Central Bank Still Confident With Lebanon’s Economy Despite Regional Woes

Published January 31st, 2019 - 10:42 GMT
The cost of the Syrian war on Lebanon amounts to about $14 billion. (Shutterstock)
The cost of the Syrian war on Lebanon amounts to about $14 billion. (Shutterstock)

Central Bank Gov. Riad Salameh reaffirmed the soundness of Lebanon’s economic and financial situations despite the complex political conditions in the region. “The Middle East in general and Lebanon in particular are experiencing difficult conditions, especially since the Arab Spring has not seen positive developments and the various historical conflicts are once again emerging in the region.

The political situation in the Middle East is complex. Governments in most countries are unstable and the region suffers from many wars. In addition, oil prices have declined, resulting in a decline in growth in the Middle East and North Africa,” Salameh said after meeting Belgium’s Central Bank Gov. Pierre Wunsch in Brussels.

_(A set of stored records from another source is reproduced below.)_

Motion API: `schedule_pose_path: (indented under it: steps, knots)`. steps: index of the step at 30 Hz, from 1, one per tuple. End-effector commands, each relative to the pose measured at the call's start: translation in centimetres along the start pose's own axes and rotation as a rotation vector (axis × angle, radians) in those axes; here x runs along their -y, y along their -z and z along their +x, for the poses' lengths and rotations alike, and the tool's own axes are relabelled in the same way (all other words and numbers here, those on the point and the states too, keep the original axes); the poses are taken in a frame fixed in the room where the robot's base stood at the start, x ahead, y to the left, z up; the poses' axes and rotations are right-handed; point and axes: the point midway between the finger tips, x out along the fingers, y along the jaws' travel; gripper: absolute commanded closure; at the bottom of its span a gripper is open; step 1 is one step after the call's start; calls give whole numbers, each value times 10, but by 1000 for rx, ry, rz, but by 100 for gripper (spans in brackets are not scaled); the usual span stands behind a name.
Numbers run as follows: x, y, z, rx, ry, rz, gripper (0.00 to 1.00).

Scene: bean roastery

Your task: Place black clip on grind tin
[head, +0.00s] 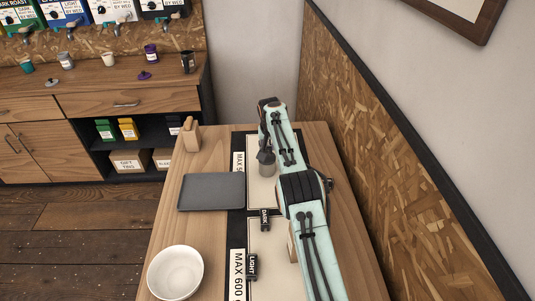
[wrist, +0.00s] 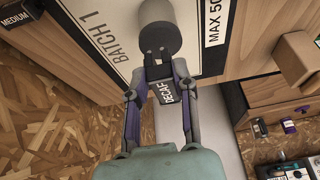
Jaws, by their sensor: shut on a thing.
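My gripper (wrist: 159,76) is shut on a black clip (wrist: 161,94) with a white DECAF label, seen in the wrist view. A grey cylinder (wrist: 160,24), which looks like the tin, stands on the cream mat (wrist: 85,45) marked BATCH 1. The clip is right at the near end of this cylinder; I cannot tell whether they touch. In the head view the grey vessel (head: 266,168) stands at the far part of the table, beside my arm. The clip and fingertips cannot be made out there.
A grey tray (head: 210,191) lies left of the mat, and a white bowl (head: 175,272) is at front left. Black clips marked DARK (head: 265,220) and LIGHT (head: 252,267) sit along the mats. A wooden block (head: 187,136) stands at the far left corner. A chipboard wall (head: 370,150) bounds the right.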

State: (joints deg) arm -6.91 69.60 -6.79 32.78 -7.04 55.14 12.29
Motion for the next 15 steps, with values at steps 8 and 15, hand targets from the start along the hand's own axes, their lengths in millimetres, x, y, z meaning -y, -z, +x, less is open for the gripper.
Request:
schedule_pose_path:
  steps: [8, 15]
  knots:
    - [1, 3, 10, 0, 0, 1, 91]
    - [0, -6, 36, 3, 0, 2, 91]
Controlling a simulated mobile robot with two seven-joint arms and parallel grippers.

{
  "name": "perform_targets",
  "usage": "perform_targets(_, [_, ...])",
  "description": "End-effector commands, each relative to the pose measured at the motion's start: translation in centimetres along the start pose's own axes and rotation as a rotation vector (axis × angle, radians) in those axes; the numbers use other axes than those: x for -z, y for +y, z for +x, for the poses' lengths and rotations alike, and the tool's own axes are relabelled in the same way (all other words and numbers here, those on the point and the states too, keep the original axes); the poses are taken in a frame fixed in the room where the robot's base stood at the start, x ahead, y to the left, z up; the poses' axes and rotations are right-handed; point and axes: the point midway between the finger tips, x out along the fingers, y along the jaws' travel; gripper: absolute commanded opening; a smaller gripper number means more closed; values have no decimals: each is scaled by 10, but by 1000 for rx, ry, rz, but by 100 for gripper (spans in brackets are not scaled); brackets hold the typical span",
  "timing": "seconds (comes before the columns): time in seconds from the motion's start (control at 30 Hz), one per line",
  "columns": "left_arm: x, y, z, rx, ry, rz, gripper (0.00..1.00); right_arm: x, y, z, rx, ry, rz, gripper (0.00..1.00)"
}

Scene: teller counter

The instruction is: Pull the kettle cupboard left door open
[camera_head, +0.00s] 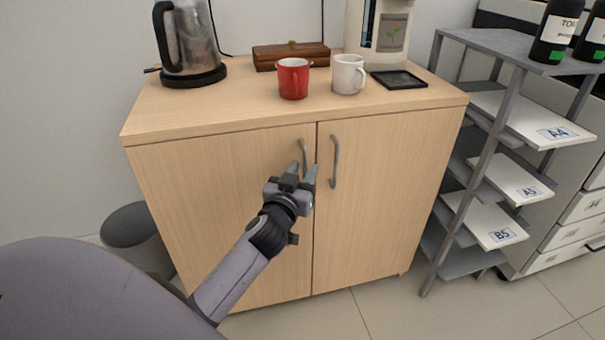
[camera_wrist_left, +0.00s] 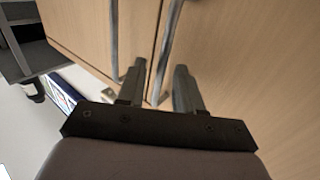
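The wooden kettle cupboard has a left door (camera_head: 222,210) and a right door (camera_head: 375,200), both shut against the frame. The left door's grey bar handle (camera_head: 303,152) is upright near the middle seam. My left gripper (camera_head: 303,170) is at the lower part of this handle, fingers open. In the left wrist view the left door's handle (camera_wrist_left: 169,42) runs down between the two spread fingertips (camera_wrist_left: 159,70); I cannot tell whether they touch it. The right door's handle (camera_wrist_left: 114,40) lies outside the fingers there. My right gripper is not in view.
On the cupboard top stand a kettle (camera_head: 190,40), a red mug (camera_head: 293,78), a white mug (camera_head: 348,74), a wooden box (camera_head: 290,55) and a black tray (camera_head: 399,79). A grey paper shelf (camera_head: 488,150) stands at right, a dark bin (camera_head: 130,226) at left.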

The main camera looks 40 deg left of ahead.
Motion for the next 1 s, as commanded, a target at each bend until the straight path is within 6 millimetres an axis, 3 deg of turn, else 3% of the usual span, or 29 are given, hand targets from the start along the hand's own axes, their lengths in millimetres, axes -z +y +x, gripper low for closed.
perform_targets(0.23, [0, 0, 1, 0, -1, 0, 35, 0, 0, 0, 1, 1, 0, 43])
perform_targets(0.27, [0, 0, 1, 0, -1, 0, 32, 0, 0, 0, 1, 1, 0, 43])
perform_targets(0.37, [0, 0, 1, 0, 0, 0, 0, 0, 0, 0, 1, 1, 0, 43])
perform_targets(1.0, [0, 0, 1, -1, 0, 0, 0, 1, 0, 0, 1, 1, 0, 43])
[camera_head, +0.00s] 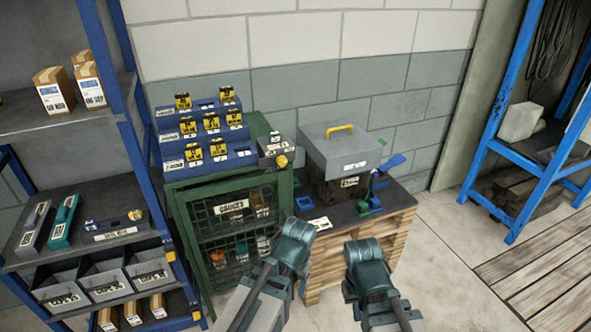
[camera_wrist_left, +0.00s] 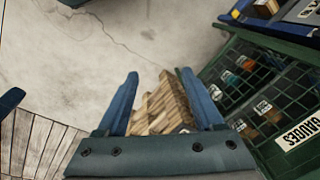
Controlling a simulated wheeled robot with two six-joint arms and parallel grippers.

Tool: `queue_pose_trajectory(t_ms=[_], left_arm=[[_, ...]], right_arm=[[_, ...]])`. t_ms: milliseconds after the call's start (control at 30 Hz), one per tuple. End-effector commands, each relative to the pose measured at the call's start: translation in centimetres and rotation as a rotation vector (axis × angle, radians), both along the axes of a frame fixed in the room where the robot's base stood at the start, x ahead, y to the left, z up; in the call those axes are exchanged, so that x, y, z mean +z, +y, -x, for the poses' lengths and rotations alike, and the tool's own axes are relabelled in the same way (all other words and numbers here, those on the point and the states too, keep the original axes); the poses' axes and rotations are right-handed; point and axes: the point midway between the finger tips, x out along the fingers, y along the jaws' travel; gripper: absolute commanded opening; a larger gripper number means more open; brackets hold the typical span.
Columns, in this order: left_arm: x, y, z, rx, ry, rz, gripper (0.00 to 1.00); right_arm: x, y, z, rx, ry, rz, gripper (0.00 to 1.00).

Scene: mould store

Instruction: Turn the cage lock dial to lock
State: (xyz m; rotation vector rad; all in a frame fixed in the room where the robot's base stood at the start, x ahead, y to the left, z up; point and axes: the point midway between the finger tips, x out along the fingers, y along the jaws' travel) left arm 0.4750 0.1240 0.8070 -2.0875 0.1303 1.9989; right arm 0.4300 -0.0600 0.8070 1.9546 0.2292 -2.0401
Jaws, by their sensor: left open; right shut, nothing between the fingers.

“According to the International Monetary Fund, the Middle East and North Africa region will see a 2 percent growth, which means that this region, which needs to create jobs, probably more than any other region in the world, and may be unable to do so,” The BDL head further explained.

He said that Lebanon also faces many challenges.

Salameh added that Lebanon has to address the issue of the presence of displaced Syrians, who according to the World Bank account for Lebanon, cost directly about $1 billion and indirectly about $2 billion.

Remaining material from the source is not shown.